* [Written exercise] Where a line holds "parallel", copy it.

[Entries taken from a collection]
▽

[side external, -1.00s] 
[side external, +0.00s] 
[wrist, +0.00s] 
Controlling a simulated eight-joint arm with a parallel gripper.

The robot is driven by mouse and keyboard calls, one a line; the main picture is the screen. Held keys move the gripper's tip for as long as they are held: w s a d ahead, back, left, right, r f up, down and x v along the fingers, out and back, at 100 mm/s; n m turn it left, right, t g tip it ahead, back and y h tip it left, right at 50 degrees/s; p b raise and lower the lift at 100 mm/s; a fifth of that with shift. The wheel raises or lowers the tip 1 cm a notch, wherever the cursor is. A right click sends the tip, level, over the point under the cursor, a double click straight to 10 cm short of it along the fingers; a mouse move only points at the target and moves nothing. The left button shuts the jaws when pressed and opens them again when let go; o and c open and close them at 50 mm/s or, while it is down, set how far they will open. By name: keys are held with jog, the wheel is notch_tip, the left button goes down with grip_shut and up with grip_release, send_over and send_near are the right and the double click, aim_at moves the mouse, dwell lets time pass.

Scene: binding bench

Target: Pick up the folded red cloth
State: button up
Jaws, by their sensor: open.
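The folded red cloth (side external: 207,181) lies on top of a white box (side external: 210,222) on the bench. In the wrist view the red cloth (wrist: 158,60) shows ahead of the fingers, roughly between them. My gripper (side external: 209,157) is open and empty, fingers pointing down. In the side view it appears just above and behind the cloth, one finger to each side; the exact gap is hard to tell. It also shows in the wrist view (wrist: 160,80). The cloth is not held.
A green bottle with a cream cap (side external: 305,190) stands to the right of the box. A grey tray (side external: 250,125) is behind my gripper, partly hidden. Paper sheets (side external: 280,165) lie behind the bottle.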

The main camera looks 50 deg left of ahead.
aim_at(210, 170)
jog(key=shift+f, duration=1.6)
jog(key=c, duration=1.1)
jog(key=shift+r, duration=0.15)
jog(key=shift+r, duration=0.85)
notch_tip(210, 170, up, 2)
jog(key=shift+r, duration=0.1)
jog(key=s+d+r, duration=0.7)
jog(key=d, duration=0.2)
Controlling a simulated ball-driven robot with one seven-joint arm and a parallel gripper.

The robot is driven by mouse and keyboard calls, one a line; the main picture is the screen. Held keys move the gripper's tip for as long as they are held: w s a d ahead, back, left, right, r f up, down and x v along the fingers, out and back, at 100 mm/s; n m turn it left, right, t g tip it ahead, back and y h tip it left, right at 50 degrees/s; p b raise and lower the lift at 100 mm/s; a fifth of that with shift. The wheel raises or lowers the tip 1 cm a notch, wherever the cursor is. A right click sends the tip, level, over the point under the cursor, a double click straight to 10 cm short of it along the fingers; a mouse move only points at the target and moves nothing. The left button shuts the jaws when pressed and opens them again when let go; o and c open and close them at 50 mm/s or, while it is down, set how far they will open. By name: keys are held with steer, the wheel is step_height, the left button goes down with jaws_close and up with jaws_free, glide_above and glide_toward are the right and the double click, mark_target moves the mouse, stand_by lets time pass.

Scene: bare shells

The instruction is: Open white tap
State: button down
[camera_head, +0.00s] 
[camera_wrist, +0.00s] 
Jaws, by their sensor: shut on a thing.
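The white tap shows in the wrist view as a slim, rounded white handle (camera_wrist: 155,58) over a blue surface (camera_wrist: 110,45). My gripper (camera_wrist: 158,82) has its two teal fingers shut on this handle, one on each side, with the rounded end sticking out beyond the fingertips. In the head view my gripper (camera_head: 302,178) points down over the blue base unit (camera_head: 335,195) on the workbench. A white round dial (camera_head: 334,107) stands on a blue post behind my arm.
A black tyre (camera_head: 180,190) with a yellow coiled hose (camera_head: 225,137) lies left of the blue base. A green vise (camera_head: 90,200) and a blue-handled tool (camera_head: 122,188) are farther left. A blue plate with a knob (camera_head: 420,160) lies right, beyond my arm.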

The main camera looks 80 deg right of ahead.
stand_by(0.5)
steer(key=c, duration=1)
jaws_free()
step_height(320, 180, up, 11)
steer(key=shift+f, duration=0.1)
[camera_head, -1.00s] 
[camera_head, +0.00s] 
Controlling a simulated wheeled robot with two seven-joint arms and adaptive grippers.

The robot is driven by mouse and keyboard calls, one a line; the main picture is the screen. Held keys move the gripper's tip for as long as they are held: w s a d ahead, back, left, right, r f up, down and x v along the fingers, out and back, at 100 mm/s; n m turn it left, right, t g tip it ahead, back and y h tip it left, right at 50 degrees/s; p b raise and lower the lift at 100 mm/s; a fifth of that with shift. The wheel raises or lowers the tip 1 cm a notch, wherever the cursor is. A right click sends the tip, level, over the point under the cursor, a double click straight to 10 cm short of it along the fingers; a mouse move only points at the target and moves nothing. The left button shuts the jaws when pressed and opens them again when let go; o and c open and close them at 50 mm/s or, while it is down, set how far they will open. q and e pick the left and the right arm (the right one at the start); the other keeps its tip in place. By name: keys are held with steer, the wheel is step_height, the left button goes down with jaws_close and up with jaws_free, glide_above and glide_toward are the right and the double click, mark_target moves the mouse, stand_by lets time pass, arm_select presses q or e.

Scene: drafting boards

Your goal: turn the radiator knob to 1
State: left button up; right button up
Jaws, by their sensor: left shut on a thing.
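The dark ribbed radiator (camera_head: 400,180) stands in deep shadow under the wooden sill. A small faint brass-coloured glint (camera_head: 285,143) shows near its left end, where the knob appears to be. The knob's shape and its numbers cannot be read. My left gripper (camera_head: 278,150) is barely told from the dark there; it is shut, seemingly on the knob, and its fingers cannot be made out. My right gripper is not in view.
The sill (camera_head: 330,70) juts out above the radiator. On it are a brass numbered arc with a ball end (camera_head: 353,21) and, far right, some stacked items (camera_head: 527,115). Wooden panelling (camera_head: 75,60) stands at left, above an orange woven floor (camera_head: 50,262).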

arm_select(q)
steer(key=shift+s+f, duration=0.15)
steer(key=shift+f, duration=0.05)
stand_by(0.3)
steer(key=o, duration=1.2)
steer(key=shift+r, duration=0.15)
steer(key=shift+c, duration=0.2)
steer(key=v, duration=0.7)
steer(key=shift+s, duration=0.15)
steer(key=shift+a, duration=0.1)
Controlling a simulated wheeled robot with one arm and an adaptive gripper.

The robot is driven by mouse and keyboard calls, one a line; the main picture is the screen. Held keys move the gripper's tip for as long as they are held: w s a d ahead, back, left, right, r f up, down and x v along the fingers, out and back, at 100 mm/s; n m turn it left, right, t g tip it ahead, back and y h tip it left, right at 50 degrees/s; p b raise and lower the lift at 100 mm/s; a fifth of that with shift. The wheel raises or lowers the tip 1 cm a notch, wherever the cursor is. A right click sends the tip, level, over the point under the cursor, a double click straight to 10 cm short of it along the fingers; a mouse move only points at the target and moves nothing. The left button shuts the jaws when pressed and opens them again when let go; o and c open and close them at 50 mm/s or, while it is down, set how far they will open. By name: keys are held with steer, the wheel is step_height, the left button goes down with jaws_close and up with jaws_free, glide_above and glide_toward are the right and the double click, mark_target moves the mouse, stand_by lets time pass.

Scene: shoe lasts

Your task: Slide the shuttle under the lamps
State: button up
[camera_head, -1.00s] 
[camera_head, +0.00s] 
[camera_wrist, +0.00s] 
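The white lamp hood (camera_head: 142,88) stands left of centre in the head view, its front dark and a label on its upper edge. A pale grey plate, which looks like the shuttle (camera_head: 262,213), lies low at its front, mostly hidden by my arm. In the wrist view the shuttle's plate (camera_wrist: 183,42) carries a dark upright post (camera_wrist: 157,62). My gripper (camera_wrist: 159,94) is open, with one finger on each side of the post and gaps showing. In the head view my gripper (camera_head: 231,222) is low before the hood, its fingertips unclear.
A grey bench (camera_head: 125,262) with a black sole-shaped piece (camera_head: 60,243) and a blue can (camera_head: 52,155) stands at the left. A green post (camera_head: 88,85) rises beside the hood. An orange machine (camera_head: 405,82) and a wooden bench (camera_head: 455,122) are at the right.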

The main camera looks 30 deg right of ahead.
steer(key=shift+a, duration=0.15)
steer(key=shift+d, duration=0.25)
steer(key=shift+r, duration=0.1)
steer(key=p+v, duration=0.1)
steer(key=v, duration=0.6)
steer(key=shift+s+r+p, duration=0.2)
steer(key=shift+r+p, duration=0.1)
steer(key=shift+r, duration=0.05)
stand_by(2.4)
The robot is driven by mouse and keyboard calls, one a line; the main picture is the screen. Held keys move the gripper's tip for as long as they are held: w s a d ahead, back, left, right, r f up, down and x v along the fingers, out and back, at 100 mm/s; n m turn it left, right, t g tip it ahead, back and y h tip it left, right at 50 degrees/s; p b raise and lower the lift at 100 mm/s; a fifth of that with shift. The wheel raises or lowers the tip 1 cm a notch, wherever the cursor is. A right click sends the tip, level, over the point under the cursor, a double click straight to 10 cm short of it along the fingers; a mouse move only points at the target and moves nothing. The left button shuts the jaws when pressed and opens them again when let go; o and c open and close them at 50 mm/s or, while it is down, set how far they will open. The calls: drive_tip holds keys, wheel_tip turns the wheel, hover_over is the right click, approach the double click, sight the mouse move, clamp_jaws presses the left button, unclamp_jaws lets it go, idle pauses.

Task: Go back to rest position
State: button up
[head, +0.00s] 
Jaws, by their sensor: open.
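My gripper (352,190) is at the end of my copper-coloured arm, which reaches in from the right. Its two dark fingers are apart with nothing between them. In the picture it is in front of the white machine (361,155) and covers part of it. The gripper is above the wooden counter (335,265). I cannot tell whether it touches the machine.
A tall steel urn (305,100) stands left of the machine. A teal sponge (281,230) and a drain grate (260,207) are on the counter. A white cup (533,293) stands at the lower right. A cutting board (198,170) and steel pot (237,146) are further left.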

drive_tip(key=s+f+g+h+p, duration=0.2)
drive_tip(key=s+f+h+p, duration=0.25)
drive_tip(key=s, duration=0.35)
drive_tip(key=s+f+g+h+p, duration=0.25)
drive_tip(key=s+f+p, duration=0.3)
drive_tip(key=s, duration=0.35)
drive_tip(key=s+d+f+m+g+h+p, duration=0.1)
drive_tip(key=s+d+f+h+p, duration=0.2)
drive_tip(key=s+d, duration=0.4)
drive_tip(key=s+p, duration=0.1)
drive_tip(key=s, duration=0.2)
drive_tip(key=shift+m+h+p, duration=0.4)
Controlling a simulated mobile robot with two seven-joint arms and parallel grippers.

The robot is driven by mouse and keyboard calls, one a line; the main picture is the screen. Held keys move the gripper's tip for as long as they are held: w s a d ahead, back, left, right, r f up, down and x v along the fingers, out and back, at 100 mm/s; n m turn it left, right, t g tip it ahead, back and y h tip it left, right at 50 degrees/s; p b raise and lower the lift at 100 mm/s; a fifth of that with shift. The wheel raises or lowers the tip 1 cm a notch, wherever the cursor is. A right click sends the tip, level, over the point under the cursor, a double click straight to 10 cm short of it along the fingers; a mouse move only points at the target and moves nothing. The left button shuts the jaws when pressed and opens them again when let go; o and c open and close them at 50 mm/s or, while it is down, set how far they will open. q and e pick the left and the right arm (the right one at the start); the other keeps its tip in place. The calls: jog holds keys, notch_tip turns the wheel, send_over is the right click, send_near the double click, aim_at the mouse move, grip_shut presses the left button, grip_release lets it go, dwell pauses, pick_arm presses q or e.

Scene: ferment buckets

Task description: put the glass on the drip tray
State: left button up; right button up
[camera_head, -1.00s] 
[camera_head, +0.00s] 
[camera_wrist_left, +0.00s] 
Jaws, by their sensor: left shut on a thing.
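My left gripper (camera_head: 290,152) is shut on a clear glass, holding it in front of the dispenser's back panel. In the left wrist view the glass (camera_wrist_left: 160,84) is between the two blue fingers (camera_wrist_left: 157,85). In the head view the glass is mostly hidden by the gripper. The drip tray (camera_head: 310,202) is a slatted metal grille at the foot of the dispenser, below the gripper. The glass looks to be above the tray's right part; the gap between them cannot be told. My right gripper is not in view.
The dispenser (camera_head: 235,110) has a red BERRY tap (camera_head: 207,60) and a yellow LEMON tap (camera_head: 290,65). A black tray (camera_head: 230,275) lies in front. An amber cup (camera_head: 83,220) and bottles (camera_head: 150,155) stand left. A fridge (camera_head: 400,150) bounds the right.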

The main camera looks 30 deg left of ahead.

△

* [Response to the exercise]
Controlling a simulated eight-joint arm with a parallel gripper.
Controlling a simulated ball-driven robot with one seven-joint arm and a parallel gripper.
Controlling a simulated mobile robot with two seven-joint arms and parallel grippers.

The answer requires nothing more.